__A run of records__.
#####

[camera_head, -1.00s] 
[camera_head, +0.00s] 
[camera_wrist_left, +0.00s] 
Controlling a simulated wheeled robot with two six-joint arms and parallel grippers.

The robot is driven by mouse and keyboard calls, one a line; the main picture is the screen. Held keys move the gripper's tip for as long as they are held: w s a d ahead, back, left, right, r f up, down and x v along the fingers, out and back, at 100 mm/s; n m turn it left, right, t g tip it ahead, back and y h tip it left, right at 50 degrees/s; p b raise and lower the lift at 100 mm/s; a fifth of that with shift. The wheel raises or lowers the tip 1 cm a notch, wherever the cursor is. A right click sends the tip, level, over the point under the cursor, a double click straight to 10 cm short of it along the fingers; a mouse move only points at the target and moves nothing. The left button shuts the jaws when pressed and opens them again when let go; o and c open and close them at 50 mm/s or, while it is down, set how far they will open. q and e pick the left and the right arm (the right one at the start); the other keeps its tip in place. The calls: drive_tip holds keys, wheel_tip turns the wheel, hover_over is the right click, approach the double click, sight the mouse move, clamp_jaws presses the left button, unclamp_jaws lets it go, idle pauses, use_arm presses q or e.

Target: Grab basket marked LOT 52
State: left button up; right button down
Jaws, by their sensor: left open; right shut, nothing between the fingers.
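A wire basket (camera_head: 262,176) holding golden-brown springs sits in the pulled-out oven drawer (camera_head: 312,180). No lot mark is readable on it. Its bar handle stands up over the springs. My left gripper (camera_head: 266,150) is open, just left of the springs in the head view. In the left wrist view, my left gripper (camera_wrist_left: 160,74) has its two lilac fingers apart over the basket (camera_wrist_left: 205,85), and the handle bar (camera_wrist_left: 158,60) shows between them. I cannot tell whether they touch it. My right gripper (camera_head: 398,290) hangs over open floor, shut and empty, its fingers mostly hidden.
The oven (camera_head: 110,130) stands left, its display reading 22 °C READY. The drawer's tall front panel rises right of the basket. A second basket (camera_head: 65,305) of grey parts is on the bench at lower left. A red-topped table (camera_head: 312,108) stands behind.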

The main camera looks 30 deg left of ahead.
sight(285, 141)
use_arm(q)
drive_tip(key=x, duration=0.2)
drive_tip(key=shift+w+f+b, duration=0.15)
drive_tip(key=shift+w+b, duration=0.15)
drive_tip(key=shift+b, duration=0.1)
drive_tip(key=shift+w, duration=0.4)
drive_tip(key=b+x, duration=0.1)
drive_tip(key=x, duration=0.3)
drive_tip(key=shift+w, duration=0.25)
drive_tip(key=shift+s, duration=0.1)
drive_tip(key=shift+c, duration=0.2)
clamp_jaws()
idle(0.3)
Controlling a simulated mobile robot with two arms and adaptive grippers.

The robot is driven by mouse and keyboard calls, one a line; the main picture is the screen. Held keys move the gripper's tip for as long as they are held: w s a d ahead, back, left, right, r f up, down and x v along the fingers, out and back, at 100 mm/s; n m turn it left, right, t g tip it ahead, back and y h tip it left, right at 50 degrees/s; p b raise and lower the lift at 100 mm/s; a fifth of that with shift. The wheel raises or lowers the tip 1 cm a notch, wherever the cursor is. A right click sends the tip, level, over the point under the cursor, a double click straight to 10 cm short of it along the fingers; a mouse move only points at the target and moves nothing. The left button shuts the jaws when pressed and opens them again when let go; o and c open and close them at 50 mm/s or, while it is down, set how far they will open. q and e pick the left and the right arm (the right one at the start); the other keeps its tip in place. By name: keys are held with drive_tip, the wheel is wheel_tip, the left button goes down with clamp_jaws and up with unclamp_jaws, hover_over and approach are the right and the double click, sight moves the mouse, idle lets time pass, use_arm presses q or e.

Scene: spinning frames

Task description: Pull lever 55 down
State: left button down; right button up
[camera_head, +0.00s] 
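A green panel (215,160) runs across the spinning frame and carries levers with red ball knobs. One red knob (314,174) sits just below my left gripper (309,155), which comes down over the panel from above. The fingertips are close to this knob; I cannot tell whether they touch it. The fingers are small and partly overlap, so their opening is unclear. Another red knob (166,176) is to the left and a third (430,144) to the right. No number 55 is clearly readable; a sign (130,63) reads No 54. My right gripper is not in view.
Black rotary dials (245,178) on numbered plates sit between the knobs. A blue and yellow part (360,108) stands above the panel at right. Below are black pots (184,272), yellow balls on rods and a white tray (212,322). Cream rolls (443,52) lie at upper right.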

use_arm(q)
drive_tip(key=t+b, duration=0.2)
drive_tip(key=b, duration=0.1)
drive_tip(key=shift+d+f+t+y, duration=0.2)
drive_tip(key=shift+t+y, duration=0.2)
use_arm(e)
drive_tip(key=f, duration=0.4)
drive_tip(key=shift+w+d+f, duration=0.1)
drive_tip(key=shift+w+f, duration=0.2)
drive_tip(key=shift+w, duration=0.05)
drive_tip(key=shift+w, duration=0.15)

#####

Using the data above, print every record exactly as shown.

__FINISHED ANSWER__.
[camera_head, -1.00s] 
[camera_head, +0.00s] 
[camera_wrist_left, +0.00s] 
Controlling a simulated wheeled robot with two six-joint arms and parallel grippers.

The robot is driven by mouse and keyboard calls, one a line; the main picture is the screen. Held keys move the gripper's tip for as long as they are held: w s a d ahead, back, left, right, r f up, down and x v along the fingers, out and back, at 100 mm/s; n m turn it left, right, t g tip it ahead, back and y h tip it left, right at 50 degrees/s; p b raise and lower the lift at 100 mm/s; a fifth of that with shift. The wheel raises or lowers the tip 1 cm a notch, wherever the cursor is. A right click sends the tip, level, over the point under the cursor, a double click straight to 10 cm short of it along the fingers; a mouse move only points at the target and moves nothing. The left button shuts the jaws when pressed and opens them again when let go; o and c open and close them at 50 mm/s or, while it is down, set how far they will open. q and e pick the left and the right arm (the right one at the start); the other keeps its tip in place. The calls: drive_tip holds keys, wheel_tip turns the wheel, hover_over is the right click, approach the double click, sight the mouse move, clamp_jaws presses the left button, unclamp_jaws lets it go, idle pauses, use_arm presses q or e.

Target: Grab basket marked LOT 52
State: left button up; right button down
Jaws, by their sensor: left open; right shut, nothing between the fingers.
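A wire basket (camera_head: 262,176) holding golden-brown springs sits in the pulled-out oven drawer (camera_head: 312,180). No lot mark is readable on it. Its bar handle stands up over the springs. My left gripper (camera_head: 266,150) is open, just left of the springs in the head view. In the left wrist view, my left gripper (camera_wrist_left: 160,74) has its two lilac fingers apart over the basket (camera_wrist_left: 205,85), and the handle bar (camera_wrist_left: 158,60) shows between them. I cannot tell whether they touch it. My right gripper (camera_head: 398,290) hangs over open floor, shut and empty, its fingers mostly hidden.
The oven (camera_head: 110,130) stands left, its display reading 22 °C READY. The drawer's tall front panel rises right of the basket. A second basket (camera_head: 65,305) of grey parts is on the bench at lower left. A red-topped table (camera_head: 312,108) stands behind.

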The main camera looks 30 deg left of ahead.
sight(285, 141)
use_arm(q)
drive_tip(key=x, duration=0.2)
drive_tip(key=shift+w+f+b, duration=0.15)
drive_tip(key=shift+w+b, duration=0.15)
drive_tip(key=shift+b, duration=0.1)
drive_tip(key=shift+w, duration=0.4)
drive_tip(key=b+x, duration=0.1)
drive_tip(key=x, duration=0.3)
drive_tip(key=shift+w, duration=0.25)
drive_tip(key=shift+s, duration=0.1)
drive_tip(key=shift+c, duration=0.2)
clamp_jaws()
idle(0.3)
Controlling a simulated mobile robot with two arms and adaptive grippers.

The robot is driven by mouse and keyboard calls, one a line; the main picture is the screen. Held keys move the gripper's tip for as long as they are held: w s a d ahead, back, left, right, r f up, down and x v along the fingers, out and back, at 100 mm/s; n m turn it left, right, t g tip it ahead, back and y h tip it left, right at 50 degrees/s; p b raise and lower the lift at 100 mm/s; a fifth of that with shift. The wheel raises or lowers the tip 1 cm a notch, wherever the cursor is. A right click sends the tip, level, over the point under the cursor, a double click straight to 10 cm short of it along the fingers; a mouse move only points at the target and moves nothing. The left button shuts the jaws when pressed and opens them again when let go; o and c open and close them at 50 mm/s or, while it is down, set how far they will open. q and e pick the left and the right arm (the right one at the start); the other keeps its tip in place. By name: keys are held with drive_tip, the wheel is wheel_tip, the left button goes down with clamp_jaws and up with unclamp_jaws, hover_over and approach are the right and the double click, sight moves the mouse, idle lets time pass, use_arm presses q or e.

Scene: spinning frames

Task description: Pull lever 55 down
State: left button down; right button up
[camera_head, +0.00s] 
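A green panel (215,160) runs across the spinning frame and carries levers with red ball knobs. One red knob (314,174) sits just below my left gripper (309,155), which comes down over the panel from above. The fingertips are close to this knob; I cannot tell whether they touch it. The fingers are small and partly overlap, so their opening is unclear. Another red knob (166,176) is to the left and a third (430,144) to the right. No number 55 is clearly readable; a sign (130,63) reads No 54. My right gripper is not in view.
Black rotary dials (245,178) on numbered plates sit between the knobs. A blue and yellow part (360,108) stands above the panel at right. Below are black pots (184,272), yellow balls on rods and a white tray (212,322). Cream rolls (443,52) lie at upper right.

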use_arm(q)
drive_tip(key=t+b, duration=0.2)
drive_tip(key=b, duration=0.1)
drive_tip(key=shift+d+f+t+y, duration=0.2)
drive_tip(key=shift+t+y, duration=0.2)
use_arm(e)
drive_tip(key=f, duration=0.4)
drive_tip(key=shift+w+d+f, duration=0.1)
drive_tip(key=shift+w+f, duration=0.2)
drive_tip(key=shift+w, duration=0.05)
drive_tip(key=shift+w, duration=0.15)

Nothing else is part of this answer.